Justement, qu'en est-il de cette offre ?

Avec les vastes projets de numérisation mis en place (Google, Gallica...), on se retrouve avec des millions de livres numérisés sur Internet. Le numérique ne va pourtant pas détrôner le papier, l'un ne va pas remplacer l'autre. Il va y avoir une véritable complémentarité entre les deux. Mais la numérisation coûte cher et il est difficile pour un éditeur d'investir dans ce domaine en sachant que les ventes vont mettre du temps avant de décoller. Une des pistes ébauchées est d'envisager le numérique comme l'équivalent du poche pour le roman traditionnel. La version numérique pourrait être disponible plusieurs mois après la première édition papier. Un dialogue pourrait ainsi s'instaurer.
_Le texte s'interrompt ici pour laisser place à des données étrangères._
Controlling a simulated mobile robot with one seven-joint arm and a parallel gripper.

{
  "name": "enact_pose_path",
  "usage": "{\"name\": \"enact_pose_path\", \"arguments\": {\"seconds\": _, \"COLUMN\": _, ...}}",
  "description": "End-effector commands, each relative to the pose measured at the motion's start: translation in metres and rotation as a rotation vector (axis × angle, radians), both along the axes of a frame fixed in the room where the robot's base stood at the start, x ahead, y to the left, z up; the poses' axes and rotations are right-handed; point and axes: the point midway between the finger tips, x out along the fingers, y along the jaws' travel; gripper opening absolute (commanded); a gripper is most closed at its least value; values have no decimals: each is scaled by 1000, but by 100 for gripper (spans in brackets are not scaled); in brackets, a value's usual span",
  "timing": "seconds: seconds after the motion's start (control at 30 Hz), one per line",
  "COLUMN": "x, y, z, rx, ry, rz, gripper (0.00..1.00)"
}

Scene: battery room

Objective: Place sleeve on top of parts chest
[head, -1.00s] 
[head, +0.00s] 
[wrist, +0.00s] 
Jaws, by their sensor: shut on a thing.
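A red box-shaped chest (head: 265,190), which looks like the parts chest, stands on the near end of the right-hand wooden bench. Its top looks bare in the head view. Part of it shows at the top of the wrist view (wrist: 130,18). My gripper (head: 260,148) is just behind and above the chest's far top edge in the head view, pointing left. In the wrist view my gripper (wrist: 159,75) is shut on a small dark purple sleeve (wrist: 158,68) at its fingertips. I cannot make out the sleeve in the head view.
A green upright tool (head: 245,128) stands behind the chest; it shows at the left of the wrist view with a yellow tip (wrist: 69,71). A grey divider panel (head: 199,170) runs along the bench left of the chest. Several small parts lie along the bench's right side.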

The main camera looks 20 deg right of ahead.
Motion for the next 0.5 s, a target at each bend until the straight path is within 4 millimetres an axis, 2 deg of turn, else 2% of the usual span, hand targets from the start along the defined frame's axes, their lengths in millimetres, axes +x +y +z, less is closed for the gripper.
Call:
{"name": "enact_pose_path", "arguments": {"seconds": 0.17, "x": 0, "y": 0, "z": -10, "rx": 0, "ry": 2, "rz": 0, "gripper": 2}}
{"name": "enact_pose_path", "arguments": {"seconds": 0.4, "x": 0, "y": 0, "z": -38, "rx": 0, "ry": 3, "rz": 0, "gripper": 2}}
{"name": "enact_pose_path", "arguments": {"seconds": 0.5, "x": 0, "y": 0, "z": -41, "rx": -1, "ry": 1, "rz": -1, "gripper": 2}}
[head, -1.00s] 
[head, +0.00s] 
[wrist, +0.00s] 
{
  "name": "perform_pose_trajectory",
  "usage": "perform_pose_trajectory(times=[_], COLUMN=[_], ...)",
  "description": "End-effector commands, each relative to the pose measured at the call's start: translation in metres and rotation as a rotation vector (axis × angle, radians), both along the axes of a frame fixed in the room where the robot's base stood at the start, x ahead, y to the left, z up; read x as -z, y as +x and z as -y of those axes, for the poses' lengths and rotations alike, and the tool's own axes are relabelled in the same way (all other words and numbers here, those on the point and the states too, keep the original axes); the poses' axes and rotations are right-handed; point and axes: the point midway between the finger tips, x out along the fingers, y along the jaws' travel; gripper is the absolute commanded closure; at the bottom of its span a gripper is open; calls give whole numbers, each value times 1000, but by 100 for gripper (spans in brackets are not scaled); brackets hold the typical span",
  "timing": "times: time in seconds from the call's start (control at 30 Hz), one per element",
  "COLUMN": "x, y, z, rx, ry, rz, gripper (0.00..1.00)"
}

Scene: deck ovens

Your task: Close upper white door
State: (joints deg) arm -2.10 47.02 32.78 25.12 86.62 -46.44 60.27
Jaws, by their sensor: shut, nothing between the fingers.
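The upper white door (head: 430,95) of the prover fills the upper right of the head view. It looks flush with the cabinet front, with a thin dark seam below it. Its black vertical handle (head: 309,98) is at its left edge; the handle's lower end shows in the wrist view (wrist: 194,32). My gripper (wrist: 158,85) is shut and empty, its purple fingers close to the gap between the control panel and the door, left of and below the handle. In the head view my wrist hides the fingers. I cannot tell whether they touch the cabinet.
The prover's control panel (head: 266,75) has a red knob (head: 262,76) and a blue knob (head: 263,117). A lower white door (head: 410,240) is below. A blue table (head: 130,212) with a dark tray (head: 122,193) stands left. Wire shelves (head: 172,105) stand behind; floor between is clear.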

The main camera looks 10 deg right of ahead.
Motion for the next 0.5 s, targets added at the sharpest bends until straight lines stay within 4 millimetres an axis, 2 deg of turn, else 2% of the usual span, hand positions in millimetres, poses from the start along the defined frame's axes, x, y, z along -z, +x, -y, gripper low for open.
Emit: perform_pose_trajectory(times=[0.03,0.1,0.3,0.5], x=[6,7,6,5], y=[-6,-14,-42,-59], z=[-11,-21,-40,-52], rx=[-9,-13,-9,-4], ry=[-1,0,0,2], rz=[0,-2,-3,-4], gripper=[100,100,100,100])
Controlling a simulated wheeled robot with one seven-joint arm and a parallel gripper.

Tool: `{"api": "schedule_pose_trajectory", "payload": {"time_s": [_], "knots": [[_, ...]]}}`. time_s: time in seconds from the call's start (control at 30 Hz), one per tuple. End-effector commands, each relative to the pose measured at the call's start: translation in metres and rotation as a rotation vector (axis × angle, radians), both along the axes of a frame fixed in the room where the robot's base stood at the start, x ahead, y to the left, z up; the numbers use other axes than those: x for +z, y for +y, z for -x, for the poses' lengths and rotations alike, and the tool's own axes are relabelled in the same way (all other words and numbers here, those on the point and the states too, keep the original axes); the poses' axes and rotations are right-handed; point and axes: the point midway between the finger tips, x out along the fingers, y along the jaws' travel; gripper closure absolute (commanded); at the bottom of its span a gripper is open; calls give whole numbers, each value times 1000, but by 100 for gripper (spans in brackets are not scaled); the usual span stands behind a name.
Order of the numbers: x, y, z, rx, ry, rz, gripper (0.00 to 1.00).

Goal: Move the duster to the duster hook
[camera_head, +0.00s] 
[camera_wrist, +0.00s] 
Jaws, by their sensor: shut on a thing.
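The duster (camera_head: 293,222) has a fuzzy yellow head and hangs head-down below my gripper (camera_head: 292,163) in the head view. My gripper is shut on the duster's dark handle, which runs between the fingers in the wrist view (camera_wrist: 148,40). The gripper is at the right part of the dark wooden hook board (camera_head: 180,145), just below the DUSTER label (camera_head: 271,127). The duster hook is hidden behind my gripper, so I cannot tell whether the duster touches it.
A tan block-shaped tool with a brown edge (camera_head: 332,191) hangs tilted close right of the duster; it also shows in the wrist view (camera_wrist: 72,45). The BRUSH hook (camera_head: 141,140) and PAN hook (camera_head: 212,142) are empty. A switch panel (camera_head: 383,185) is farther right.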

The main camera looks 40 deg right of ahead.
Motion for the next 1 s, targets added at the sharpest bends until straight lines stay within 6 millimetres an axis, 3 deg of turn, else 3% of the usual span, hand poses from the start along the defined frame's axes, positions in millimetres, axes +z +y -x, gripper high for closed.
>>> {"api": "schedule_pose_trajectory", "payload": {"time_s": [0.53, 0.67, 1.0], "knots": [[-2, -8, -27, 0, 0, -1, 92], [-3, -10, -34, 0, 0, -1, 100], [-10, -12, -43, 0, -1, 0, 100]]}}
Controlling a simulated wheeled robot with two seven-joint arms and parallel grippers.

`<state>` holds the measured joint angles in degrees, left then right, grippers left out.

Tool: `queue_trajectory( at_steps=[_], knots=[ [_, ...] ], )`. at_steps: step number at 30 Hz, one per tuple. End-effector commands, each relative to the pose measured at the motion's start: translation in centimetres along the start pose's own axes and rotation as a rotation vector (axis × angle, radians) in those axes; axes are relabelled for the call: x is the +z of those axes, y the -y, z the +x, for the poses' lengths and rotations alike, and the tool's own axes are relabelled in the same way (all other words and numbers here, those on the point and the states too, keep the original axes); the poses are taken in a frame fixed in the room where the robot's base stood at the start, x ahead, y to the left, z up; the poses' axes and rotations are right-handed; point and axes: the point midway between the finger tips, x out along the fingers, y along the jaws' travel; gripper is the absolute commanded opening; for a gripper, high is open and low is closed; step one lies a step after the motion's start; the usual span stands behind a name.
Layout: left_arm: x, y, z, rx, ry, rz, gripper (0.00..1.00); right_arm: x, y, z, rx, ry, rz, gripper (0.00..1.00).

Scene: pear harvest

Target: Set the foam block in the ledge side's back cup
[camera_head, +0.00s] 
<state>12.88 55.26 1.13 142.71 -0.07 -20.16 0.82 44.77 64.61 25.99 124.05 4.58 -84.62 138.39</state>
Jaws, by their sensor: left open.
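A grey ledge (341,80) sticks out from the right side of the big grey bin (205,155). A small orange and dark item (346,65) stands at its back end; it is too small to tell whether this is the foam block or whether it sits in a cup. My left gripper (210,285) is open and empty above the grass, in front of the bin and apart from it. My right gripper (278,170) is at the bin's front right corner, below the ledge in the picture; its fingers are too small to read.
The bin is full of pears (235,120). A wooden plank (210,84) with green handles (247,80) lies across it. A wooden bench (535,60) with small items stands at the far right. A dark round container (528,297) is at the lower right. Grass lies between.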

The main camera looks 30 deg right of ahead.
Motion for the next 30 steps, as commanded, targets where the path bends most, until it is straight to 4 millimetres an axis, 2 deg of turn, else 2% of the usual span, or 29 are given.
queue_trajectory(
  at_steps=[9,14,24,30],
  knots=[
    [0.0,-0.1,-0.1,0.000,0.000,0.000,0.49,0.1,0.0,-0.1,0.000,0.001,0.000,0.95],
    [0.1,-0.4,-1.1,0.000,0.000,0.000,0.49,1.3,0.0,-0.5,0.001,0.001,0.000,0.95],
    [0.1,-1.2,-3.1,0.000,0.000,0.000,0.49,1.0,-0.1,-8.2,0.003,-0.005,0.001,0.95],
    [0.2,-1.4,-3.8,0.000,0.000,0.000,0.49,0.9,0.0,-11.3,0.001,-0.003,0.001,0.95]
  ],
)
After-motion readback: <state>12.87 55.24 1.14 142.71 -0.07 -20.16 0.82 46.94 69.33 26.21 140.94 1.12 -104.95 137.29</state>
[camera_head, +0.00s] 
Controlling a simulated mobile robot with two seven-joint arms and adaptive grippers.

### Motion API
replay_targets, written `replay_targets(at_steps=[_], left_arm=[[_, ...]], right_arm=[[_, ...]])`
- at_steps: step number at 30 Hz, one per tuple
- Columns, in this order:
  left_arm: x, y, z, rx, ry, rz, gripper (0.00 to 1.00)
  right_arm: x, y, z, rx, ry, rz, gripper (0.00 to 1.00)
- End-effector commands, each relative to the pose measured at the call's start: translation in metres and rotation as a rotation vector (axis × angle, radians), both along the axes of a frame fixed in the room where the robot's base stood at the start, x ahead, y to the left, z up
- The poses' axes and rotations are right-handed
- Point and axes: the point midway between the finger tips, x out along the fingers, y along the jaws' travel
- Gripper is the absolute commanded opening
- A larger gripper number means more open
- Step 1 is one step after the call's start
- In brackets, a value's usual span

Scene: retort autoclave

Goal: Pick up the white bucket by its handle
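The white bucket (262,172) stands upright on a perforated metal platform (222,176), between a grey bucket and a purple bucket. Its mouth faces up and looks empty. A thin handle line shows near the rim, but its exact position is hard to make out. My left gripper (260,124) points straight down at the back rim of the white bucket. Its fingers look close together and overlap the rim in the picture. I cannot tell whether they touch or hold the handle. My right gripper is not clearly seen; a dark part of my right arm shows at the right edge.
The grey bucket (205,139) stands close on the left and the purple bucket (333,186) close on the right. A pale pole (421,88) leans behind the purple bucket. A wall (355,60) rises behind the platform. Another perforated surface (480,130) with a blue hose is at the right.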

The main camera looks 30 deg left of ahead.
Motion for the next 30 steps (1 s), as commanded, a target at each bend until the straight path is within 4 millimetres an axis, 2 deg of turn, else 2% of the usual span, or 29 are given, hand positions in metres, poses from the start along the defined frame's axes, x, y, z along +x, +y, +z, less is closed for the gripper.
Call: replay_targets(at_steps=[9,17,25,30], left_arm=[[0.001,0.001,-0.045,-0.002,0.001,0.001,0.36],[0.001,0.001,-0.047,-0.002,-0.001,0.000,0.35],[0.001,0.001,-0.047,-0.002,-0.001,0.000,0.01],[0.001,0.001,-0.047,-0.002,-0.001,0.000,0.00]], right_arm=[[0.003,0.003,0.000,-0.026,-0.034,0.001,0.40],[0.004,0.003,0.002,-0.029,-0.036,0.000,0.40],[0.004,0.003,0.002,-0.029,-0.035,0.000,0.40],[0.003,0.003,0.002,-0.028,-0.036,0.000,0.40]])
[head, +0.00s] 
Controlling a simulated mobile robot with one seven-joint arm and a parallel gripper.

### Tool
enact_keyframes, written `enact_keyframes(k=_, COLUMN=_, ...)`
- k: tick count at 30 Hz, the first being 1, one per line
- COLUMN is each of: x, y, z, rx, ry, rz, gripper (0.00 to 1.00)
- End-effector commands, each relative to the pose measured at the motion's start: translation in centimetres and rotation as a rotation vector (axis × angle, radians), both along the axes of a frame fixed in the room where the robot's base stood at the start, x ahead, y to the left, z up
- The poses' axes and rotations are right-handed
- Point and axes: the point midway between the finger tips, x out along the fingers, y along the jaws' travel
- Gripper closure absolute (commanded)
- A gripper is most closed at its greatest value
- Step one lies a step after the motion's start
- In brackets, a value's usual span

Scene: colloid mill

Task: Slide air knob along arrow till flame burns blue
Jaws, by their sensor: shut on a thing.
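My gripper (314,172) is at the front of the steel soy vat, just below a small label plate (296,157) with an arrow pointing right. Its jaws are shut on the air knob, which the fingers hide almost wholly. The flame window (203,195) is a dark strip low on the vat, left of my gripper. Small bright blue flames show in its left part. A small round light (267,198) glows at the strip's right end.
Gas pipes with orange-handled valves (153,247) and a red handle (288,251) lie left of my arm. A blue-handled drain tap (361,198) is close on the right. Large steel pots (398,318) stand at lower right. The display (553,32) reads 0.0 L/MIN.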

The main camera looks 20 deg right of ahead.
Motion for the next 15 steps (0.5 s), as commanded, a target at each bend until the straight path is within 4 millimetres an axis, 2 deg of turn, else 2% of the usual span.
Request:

Qu'est-ce ça coûterait au lecteur ?

C'est l'objet d'un grand débat. Il est évident que l'on ne peut pas proposer un livre numérique au même prix qu'un livre papier, le lecteur ne le comprendrait pas. Une des questions est de savoir s'il est possible d'instaurer un prix unique pour le livre numérique. Pour éviter par exemple que des libraires comme Amazon vendent à des prix cassés des fichiers numériques. Il faudrait également baisser le taux de TVA associé au livre numérique. Et, contrairement à ce qui se passe pour la musique, les livres devraient être vendus à des prix différents selon leur type, leur importance, etc.

Et comment seraient rémunérés les auteurs ?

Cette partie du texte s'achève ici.